Maybe I’m not the person to be writing about fraternities and sororities and hazing and rites of passage and initiations.  I went to a commuter college and a commuter law school and I was there for one thing and one thing only – to get a degree which would get me a job.  Period.

So when I read stories about hazing, I have to just shake my head.  I just don’t get it.  Apparently, the majority of states, 44 actually, have anti-hazing laws but I’m guessing that a lot of this secret initiation stuff is still going on below the radar.

The latest tragedy resulting from this adolescent behavior comes out of Florida where 26-year old A&M University band member Robert Champion died aboard a chartered bus parked outside an Orlando hotel last fall.

Even though Florida passed a hazing law back in 2005 after a drunk University of Miami student died trying to swim across a lake at the urging of his fraternity brothers (drinking and swimming???), this didn’t stop the idiots at A&M from hazing Champion.

Although no criminal charges were brought against the morons who urged the drunk to swim against the lake, eleven band members are now facing felony hazing charges in Champion’s death.  Two others are facing misdemeanor charges.  According to evidence released by the prosecutor, Champion was beaten to death with drumsticks and bass-drum mallets.

“Hazing is often winked at as a benign initiation ritual, but it has a tendency to spiral out of control, as it did in the horrific events at Long Island’s Mempham High,” I read in an article from 2003 in Sports Illustrated.

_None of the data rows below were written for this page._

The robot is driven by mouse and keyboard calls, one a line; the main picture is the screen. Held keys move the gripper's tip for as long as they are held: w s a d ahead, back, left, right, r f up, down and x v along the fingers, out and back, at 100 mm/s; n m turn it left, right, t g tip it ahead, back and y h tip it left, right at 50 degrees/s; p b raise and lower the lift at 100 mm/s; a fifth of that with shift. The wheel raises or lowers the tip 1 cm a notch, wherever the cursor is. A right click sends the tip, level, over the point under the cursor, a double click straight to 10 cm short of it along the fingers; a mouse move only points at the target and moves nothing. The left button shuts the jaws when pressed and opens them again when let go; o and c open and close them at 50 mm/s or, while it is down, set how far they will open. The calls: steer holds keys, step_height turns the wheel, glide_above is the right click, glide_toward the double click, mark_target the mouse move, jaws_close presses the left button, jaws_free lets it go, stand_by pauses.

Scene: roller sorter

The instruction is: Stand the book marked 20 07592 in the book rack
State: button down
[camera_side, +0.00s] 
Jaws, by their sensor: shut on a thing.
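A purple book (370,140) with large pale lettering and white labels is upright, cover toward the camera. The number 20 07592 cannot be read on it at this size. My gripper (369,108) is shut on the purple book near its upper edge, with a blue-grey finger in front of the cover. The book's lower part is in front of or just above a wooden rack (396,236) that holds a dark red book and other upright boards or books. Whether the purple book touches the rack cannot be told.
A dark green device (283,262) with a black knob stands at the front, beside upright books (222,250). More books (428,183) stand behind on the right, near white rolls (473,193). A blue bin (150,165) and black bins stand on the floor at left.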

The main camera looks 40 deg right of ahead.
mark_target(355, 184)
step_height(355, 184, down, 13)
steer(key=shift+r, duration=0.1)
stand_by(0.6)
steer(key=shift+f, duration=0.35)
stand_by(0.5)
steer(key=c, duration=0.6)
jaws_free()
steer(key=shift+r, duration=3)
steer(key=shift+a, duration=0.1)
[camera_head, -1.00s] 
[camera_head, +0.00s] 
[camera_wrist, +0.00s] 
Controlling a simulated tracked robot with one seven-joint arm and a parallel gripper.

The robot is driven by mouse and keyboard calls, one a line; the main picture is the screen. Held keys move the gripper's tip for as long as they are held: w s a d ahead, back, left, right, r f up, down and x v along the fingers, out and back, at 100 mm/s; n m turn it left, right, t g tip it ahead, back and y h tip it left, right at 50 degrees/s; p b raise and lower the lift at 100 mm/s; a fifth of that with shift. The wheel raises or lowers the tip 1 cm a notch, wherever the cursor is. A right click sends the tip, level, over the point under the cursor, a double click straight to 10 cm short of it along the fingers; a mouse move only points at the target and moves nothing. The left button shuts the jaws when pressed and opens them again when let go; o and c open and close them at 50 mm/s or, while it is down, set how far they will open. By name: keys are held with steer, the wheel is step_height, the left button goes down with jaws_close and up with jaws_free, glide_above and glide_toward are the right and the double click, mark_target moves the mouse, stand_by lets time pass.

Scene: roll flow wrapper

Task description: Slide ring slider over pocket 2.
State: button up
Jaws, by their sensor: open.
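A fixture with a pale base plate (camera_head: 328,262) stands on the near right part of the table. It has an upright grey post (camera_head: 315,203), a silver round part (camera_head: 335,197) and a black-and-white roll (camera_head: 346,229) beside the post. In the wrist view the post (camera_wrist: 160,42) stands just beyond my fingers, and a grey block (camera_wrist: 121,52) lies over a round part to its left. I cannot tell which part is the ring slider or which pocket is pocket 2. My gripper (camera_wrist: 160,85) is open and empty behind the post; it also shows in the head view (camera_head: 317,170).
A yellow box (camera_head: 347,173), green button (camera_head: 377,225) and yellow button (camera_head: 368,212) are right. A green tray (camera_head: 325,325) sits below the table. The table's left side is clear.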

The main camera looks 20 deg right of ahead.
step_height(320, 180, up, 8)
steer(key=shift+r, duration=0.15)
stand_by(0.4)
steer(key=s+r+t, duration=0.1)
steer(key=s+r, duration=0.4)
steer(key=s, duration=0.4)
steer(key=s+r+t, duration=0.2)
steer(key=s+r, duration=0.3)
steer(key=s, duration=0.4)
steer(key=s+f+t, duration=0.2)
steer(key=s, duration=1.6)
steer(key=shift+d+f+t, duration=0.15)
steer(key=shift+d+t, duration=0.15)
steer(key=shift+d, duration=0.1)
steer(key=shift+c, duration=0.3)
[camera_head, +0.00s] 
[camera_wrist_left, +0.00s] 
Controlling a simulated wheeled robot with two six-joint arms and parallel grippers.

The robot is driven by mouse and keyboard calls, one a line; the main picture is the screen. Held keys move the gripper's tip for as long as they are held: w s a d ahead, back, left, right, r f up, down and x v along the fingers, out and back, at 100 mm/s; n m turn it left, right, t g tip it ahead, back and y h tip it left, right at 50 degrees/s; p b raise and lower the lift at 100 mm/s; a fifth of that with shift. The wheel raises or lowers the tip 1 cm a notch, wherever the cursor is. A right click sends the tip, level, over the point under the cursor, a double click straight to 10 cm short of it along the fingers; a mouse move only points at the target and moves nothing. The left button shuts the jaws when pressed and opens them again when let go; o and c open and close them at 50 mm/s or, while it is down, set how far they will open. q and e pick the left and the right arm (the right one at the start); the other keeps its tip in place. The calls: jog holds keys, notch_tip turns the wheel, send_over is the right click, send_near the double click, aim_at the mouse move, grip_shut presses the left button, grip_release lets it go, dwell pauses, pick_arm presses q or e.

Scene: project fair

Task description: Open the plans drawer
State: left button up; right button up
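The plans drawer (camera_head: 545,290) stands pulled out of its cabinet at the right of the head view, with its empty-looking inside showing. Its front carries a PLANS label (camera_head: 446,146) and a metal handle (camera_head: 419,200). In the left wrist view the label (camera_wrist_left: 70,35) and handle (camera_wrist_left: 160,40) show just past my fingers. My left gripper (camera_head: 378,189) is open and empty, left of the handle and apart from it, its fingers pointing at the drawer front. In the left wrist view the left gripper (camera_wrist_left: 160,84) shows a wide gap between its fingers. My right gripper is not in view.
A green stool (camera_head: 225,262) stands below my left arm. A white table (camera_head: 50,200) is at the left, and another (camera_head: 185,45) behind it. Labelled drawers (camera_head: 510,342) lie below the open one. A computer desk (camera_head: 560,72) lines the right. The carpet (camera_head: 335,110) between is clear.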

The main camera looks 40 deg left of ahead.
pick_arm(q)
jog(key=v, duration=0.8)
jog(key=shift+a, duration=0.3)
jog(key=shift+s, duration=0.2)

When I read these stories, I can’t help but recall the novel, Lord of the Flies, and the groupthink vs. individuality questions it presented.  These hazing rituals don’t seem all that different than what happened on William Golding’s island.

As I said before, I’ve never been a part of a sorority, so it’s impossible for me to relate to those who want so desperately to be part of a group that they would subject themselves to every type of humiliation and cruelty imaginable.  It’s also difficult for me to understand the apathy of those who stand by and say nothing about what they’re witnessing.  And I don’t even want to attempt to get into the minds of the sadistic savages who actually perpetrate the abuse on those who want to belong.  I’ll leave all that up to the psychologists and sociologists.

I don’t get it, but if you do, God bless you.